● What you are asked to do
Up to and including the line with "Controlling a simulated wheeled", reproduce the listing below exactly, beginning at its first line.

Records from a data source
=====
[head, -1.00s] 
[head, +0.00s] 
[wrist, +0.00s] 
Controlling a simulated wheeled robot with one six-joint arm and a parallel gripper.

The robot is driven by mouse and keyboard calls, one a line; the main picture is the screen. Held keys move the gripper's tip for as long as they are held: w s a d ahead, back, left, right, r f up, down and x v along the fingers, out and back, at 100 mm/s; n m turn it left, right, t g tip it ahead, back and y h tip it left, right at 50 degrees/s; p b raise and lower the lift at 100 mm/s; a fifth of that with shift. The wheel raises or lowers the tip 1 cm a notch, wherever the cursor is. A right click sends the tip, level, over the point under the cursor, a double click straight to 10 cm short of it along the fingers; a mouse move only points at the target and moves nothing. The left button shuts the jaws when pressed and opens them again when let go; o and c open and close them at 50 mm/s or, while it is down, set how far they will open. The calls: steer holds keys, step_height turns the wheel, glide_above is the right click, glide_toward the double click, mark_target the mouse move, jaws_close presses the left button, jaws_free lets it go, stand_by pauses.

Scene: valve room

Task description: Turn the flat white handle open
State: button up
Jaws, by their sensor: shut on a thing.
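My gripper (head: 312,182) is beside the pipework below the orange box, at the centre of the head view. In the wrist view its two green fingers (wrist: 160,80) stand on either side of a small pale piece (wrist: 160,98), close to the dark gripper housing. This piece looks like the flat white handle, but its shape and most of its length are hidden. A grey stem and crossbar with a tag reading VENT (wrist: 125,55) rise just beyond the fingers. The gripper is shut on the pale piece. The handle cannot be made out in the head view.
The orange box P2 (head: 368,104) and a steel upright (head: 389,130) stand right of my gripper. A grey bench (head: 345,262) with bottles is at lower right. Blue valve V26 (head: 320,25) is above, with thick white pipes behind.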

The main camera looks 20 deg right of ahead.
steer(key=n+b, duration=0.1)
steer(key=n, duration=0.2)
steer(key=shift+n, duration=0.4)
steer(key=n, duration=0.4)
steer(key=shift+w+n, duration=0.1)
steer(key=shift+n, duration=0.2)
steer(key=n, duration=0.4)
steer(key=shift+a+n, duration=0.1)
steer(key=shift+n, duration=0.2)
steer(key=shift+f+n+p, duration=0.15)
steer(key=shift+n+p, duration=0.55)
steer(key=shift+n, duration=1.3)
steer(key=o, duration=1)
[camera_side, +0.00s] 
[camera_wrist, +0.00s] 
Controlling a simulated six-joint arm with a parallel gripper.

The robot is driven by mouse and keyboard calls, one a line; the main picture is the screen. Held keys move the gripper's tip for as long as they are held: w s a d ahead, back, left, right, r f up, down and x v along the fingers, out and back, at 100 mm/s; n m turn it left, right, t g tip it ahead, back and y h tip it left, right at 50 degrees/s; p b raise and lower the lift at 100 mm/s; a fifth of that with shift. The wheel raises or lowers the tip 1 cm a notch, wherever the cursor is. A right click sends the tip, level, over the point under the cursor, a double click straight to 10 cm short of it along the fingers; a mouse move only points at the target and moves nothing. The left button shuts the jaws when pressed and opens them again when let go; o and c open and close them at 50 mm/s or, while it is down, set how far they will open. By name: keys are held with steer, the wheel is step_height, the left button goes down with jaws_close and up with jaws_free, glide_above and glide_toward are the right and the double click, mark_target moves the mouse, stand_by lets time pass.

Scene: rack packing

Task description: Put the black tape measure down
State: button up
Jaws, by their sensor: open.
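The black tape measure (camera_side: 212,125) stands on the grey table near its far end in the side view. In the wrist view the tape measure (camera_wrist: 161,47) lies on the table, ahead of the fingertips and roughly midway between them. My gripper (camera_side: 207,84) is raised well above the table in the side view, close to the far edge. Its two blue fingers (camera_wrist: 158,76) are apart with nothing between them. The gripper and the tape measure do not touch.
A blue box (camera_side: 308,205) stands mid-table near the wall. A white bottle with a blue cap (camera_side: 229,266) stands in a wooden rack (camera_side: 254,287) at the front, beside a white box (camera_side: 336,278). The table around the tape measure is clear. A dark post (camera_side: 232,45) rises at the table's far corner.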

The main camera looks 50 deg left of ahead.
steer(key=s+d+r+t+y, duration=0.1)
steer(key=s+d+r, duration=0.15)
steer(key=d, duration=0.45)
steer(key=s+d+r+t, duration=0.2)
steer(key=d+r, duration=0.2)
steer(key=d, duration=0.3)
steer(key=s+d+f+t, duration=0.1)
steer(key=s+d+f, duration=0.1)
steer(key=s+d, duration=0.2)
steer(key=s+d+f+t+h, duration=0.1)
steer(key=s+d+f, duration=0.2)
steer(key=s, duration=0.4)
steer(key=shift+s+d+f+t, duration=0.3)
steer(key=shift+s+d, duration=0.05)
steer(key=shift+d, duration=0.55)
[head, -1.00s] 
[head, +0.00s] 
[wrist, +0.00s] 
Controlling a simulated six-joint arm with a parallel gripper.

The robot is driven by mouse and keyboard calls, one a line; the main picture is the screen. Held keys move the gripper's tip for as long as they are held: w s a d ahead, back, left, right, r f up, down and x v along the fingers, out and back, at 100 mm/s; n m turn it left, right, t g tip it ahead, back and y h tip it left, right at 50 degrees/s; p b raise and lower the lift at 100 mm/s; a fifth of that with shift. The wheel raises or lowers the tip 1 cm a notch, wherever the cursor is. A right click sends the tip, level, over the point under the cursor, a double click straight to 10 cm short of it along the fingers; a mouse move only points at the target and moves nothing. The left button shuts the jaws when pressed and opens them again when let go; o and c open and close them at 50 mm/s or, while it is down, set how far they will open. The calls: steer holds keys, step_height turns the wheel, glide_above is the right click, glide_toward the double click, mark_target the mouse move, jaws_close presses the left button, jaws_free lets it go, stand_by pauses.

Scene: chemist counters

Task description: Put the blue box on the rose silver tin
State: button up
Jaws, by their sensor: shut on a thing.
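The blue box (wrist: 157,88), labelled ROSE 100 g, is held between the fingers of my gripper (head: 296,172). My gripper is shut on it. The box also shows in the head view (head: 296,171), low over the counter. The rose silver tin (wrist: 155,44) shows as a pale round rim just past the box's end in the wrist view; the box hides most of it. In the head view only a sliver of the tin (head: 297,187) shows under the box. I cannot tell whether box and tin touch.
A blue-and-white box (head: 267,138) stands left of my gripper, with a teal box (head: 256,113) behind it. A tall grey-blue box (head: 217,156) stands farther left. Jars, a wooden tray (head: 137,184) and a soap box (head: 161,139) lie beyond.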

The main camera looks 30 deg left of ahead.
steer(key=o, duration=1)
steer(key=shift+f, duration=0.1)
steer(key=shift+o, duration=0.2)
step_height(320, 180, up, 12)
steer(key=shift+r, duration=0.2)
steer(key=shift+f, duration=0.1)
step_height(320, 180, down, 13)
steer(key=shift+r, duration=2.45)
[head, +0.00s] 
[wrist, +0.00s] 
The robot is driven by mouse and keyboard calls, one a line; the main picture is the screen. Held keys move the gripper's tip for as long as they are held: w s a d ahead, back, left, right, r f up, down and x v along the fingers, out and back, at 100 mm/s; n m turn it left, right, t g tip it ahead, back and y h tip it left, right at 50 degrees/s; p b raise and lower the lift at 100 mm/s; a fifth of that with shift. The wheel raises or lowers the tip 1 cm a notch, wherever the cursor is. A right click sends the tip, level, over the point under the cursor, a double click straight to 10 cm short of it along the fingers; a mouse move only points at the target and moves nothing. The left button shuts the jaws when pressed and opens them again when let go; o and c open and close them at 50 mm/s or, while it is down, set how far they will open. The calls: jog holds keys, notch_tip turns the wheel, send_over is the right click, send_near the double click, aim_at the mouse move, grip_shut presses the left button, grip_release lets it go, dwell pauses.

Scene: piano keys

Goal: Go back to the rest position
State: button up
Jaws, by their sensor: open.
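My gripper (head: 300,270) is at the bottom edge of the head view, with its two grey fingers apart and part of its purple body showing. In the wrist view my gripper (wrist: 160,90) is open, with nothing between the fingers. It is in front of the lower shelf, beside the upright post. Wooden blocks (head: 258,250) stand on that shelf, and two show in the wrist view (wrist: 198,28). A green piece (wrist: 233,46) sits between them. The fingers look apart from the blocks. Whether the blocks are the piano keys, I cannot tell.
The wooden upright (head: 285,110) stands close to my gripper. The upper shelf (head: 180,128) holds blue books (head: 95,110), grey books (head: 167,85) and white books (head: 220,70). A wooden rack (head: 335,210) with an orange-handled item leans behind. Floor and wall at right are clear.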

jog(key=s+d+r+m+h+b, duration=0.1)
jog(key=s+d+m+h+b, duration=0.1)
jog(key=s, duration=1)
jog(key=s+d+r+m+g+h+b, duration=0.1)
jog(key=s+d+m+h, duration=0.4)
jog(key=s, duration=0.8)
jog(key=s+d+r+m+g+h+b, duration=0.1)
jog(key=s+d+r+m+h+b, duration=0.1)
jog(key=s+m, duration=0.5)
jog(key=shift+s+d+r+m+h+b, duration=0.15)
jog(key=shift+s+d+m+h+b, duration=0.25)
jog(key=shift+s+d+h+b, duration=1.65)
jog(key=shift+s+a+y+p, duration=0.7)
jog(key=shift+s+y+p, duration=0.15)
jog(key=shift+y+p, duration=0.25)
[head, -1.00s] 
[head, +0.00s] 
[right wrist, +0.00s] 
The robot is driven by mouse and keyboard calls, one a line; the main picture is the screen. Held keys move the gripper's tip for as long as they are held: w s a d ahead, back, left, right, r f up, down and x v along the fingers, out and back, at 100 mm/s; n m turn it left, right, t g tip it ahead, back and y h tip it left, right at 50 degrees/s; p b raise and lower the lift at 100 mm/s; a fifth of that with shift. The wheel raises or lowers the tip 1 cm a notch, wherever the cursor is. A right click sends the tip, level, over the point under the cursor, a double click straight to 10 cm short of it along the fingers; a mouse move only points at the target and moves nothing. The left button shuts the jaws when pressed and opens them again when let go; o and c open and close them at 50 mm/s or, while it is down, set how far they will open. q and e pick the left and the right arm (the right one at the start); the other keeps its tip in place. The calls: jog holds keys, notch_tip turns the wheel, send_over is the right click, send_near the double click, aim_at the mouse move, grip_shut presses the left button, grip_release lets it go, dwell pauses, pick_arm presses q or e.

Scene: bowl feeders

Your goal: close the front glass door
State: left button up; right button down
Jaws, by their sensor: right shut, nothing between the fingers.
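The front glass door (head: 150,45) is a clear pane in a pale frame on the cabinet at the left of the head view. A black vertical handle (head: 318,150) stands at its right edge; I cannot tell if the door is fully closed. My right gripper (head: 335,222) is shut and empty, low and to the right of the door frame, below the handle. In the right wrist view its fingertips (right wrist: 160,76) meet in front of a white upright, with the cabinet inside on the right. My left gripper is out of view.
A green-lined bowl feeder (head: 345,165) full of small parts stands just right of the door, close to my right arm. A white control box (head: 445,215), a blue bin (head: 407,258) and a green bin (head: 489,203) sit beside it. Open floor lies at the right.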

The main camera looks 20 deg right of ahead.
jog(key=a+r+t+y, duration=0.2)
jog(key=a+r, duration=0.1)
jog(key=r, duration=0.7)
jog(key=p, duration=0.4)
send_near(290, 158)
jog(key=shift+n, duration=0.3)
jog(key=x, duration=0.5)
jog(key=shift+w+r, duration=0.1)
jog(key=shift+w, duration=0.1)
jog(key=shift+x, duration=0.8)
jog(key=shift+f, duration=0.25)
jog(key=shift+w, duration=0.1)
=====
● Output for this task
[head, -1.00s] 
[head, +0.00s] 
[wrist, +0.00s] 
Controlling a simulated wheeled robot with one six-joint arm and a parallel gripper.

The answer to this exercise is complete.